Parto dall’affermazione recente di Benjamin Netanyahu, che ha definito il popolo d’Israele come “popolo eterno”. Tanto per cominciare, non si vede quale autorità possa avere, in campo religioso, un capo del governo, il quale peraltro è sottoposto ad una serie di critiche, soprattutto da parte degli ebrei ortodossi. C’è appena stata una manifestazione oceanica (un milione di persone su nove milioni che vivono in Israele) contro la sua politica, per cui tale affermazione sembra più il tentativo disperato di rimanere al potere e di essere ancora sostenuto dagli Stati Uniti piuttosto che il prodotto di una meditazione personale.
I
mezzi di comunicazione occidentali fanno di tutto, come al solito, per cercare
di giustificare questa affermazione, dicendo che si riferisce alla tradizione
ebraica (della quale, peraltro, non conoscono nulla).
Ma
cosa dice effettivamente la tradizione ebraica? La risposta non è semplice,
essendo l’ebraismo estremamente complesso e non essendoci una interpretazione
unica e accettata da tutti dei sacri
testi. Inoltre andrebbe precisato che l’ebraismo non si fonda solo sull’Antico
Testamento, bensì anche sulla Mishnàh e sul Talmud, oltre che sui Midrashim.
Soprattutto la Mishnàh, un’ampia raccolta di tradizioni orali dei rabbini dal
50 a.C. al 200 d.C, viene considerata, dall’ebraismo rabbinico, talmente
importante da essere posta addirittura ad di sopra della Bibbia.
Veniamo
ora alla questione del “popolo eterno”, espressione che sa molto più di
politica che non di religione: se si intende che tale espressione voglia
indicare la continuità del popolo ebraico nella storia, cioè che non possa
essere totalmente annientato, può avere un senso, come lo può avere per
qualsiasi popolo che non voglia essere eliminato dal corso della storia.
Bisogna però dire che nulla è eterno, se non Dio solo e che tutto avrà una
fine, per cui il termine appare inappropriato, almeno nell’accezione italiana.
Forse sarebbe meglio parlare di “popolo eletto”, scelto da Dio per rendersi
manifesto a tutti gli uomini.

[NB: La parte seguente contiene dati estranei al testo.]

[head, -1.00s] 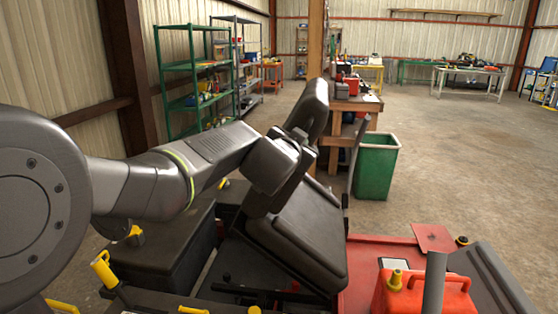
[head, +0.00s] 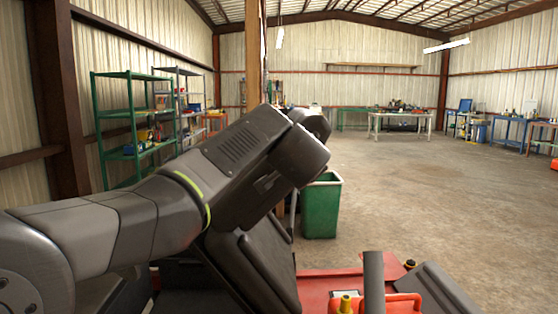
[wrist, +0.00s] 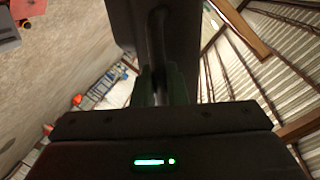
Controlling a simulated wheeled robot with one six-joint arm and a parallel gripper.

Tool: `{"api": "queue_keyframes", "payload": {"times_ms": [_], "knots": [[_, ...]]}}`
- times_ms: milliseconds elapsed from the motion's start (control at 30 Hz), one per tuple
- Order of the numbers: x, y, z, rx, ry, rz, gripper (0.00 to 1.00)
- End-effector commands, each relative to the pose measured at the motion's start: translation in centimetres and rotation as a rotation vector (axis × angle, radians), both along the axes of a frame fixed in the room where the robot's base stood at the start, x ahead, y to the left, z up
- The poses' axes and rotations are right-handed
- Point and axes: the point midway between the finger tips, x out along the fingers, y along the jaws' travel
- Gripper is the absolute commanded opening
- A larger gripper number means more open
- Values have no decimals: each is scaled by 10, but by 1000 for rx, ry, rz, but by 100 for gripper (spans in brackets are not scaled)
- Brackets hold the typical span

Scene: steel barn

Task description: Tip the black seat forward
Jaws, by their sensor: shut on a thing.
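The black seat (head: 258,262) stands tilted at the bottom middle of the head view, partly behind my arm. My wrist hides its upper part and my gripper in that view. In the wrist view my gripper (wrist: 161,88) is shut on a dark bar-like part (wrist: 157,42) of the seat. A broad dark panel, seemingly part of the seat, rises behind the fingers. The exact contact is too dark to make out.
A red deck (head: 318,285) with a red can (head: 402,302) lies at the bottom right. A green bin (head: 321,208) stands beyond the seat, near a wooden post (head: 254,55). Green shelving (head: 128,130) is at left. The concrete floor at right is open.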

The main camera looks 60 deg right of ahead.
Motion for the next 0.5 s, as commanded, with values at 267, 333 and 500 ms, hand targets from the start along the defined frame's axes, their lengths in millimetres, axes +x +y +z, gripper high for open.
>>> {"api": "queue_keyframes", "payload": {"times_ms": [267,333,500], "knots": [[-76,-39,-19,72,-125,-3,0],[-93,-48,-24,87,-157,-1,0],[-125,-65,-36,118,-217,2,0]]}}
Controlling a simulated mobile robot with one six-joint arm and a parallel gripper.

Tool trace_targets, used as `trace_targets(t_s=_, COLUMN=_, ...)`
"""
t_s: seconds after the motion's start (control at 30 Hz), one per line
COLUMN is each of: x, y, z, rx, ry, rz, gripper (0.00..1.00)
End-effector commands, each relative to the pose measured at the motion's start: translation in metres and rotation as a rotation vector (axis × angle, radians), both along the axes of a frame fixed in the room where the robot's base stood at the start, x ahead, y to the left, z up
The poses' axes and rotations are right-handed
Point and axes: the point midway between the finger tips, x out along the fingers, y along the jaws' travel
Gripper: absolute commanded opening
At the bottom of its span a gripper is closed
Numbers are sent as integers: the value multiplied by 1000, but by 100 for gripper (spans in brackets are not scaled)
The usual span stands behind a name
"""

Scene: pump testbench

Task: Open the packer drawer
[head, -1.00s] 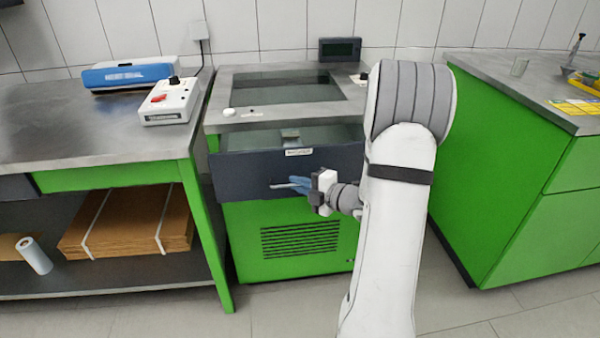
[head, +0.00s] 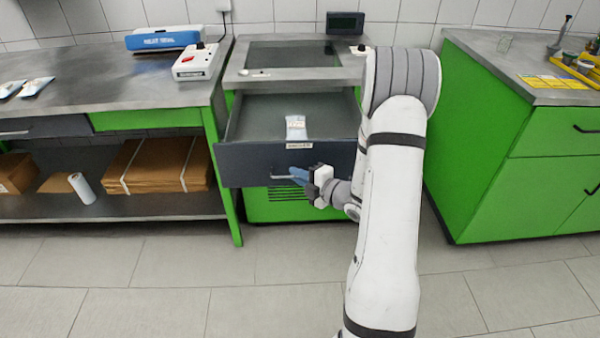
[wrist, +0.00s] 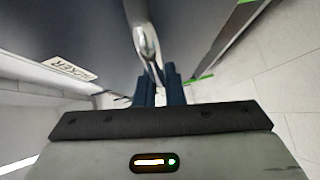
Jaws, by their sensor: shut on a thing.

E in tale significato questo potrebbe benissimo
essere sostenuto anche dai cristiani, anzi, lo è stato e lo è tutt’ora.
Ma
ciò che più balza all’occhio, sentendo frasi di tal fatta e gesti assolutamente
irragionevoli dall’altra, è che qui di religioso non sembra esserci granché.
Anzi, chi attribuisce a sé una qualifica propria di Dio pecca di orgoglio:
assume su di sé ciò che è proprio di Dio. E’ Jahvé che può affermare, parlando
di sé, “Io sono colui che sono”, cioè colui che era, che è e che sarà, appunto
l’Eterno. L’eternità non è
l’allungamento indefinito nel tempo, come può avvenire per gli esseri umani: è
un’altra dimensione, nella quale il tempo non esiste neanche più, anzi, non è
mai esistito. Dio è fuori dal tempo, avendolo peraltro creato; il tempo è stato
creato insieme alla Terra, non è una realtà indipendente da essa. Einstein ci
ha fatto capire che è relativo allo spazio e alla velocità, per cui se non
esistono queste due realtà non esiste neanche il tempo.
Allora
affermare di essere il popolo eterno non solo è un’incongruità razionale, ma
risulta essere anche una indebita appropriazione di un attributo di Dio stesso;
risulta essere una bestemmia, in quanto è come se ci si facesse uguali a Dio; è
come se ci si sostituisse a Dio. Questo è il vero dramma del popolo ebraico, a
mio parere: che, avendo perso la fede nella venuta del Messia, che non arriva
più, ha identificato se stesso con Dio: Israele è il popolo di Dio, anzi,
diventa Dio stesso, che ha sofferto più di ogni altro e con le sue sofferenze
ha ottenuto la sua salvezza. Si è conquistato con le sue forze il primato di
popolo eletto, per cui ha il diritto di fare ciò che vuole per difendere la
propria esistenza.
Mi
viene in mente un’altra persona che si era attribuita le qualifiche di Dio,
identificandosi con la Legge e con il Tempio e sostenendo di essere padrone
anche dello Shabbat, ma se non sbaglio non fu trattato con i guanti dagli ebrei
del tempo, che fecero di tutto per mandarlo a morte. Per quale motivo? Perché
si era fatto simile a Dio, aveva identificato se stesso con le prerogative di
Dio, e questa era considerata la massima delle bestemmie per gli ebrei.